Enfin, l’intégration de l’IA dans l’industrie est souvent freinée par des infrastructures obsolètes. Pour tirer pleinement parti des technologies comme la maintenance prédictive, les entreprises doivent disposer d’équipements capables de collecter et d’analyser des données en temps réel. Les PME sont souvent confrontées à des choix financiers difficiles : doivent-elles renouveler leurs équipements ou les rendre communicants sans sacrifier leur capacité de production actuelle ? Des solutions hybrides, à moindre coût, commencent à émerger pour pallier ce problème, permettant d’ajouter des fonctionnalités de collecte aux machines existantes.

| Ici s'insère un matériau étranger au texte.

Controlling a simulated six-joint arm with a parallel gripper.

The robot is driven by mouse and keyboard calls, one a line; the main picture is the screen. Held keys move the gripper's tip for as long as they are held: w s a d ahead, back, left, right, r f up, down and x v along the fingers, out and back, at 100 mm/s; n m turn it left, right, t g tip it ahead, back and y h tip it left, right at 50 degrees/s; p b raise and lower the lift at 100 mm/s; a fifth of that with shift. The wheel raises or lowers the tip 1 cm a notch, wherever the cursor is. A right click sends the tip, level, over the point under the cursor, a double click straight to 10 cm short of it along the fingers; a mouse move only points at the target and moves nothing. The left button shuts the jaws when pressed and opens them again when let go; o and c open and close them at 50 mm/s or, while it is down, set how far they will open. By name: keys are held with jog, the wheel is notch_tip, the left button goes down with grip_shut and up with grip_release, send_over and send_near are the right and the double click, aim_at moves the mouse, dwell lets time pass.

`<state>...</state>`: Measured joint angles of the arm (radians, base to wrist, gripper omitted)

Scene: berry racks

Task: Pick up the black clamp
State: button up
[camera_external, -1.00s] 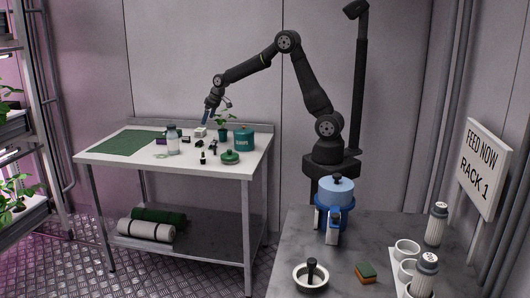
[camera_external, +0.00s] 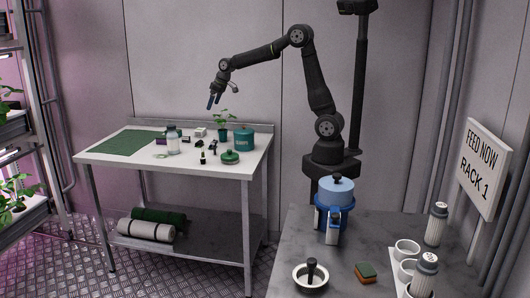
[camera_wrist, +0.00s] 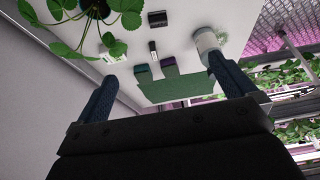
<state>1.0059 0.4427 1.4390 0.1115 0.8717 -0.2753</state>
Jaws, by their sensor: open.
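Several small black items lie on the white table in the external view, one near the middle (camera_external: 199,143), one to its right (camera_external: 213,146) and one near the front (camera_external: 202,158). They are too small to tell which is the black clamp. In the wrist view a small black item (camera_wrist: 158,18) lies on the white surface, and I cannot tell if it is the clamp. My gripper (camera_external: 212,102) hangs above the back of the table, clear of everything. It is open and empty, its two blue fingers wide apart in the wrist view (camera_wrist: 162,72).
The white table (camera_external: 190,168) also holds a green mat (camera_external: 125,142), a jar (camera_external: 173,147), a white block (camera_external: 200,132), a potted plant (camera_external: 223,132), a teal canister (camera_external: 244,140) and a green lidded item (camera_external: 230,157). The air around my gripper is free.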

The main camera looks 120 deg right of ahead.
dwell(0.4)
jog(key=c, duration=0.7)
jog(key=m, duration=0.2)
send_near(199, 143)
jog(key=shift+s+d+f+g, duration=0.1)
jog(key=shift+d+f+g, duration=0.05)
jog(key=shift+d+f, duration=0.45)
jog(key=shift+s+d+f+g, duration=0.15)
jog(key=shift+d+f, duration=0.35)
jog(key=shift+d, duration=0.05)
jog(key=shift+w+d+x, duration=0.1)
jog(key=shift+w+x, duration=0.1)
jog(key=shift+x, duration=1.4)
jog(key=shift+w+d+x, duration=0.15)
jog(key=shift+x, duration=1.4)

Des entreprises françaises curieuses et technophiles
Bien que les PME et PMI françaises ne soient pas « frileuses » face à l’adoption de l’IA, elles sont encore freinées par une perception d’immaturité des technologies de l’IA, notamment en matière de conception générative. Il est essentiel que cette adoption soit progressive et bien réfléchie, en veillant à ce que les besoins réels ne soient pas éclipsés par un effet de mode technologique.
L’État joue un rôle clé dans cette dynamique. Avec la stratégie initiée depuis 2018, des mesures ont été lancées pour soutenir l’innovation dans le domaine de l’IA, mais il est temps d’accélérer le mouvement avec des investissements plus significatifs. Les entreprises, quant à elles, doivent investir dans les compétences internes, comme le recrutement de data scientists, et intégrer harmonieusement l’IA dans leurs processus.
Conclusion
En plus des aspects techniques et économiques, l’IA soulève des questions éthiques et sécuritaires. L’Europe, pleinement consciente de ces enjeux, travaille à établir un cadre réglementaire rigoureux. C’est une bonne chose, naturellement. Bien que cela puisse sembler ajouter de la complexité par rapport à d’autres régions (aux États-Unis, par exemple, la réglementation est plus souple), il y a là une opportunité pour l’Europe de se positionner comme leader d’une IA responsable et innovante.
En matière industrielle, nous devons aller vers un cadre encore plus dynamique en conservant la cybersécurité et la protection de la propriété intellectuelle comme des priorités. Il importe surtout de construire un environnement réglementaire équilibré qui facilitera la compétitivité.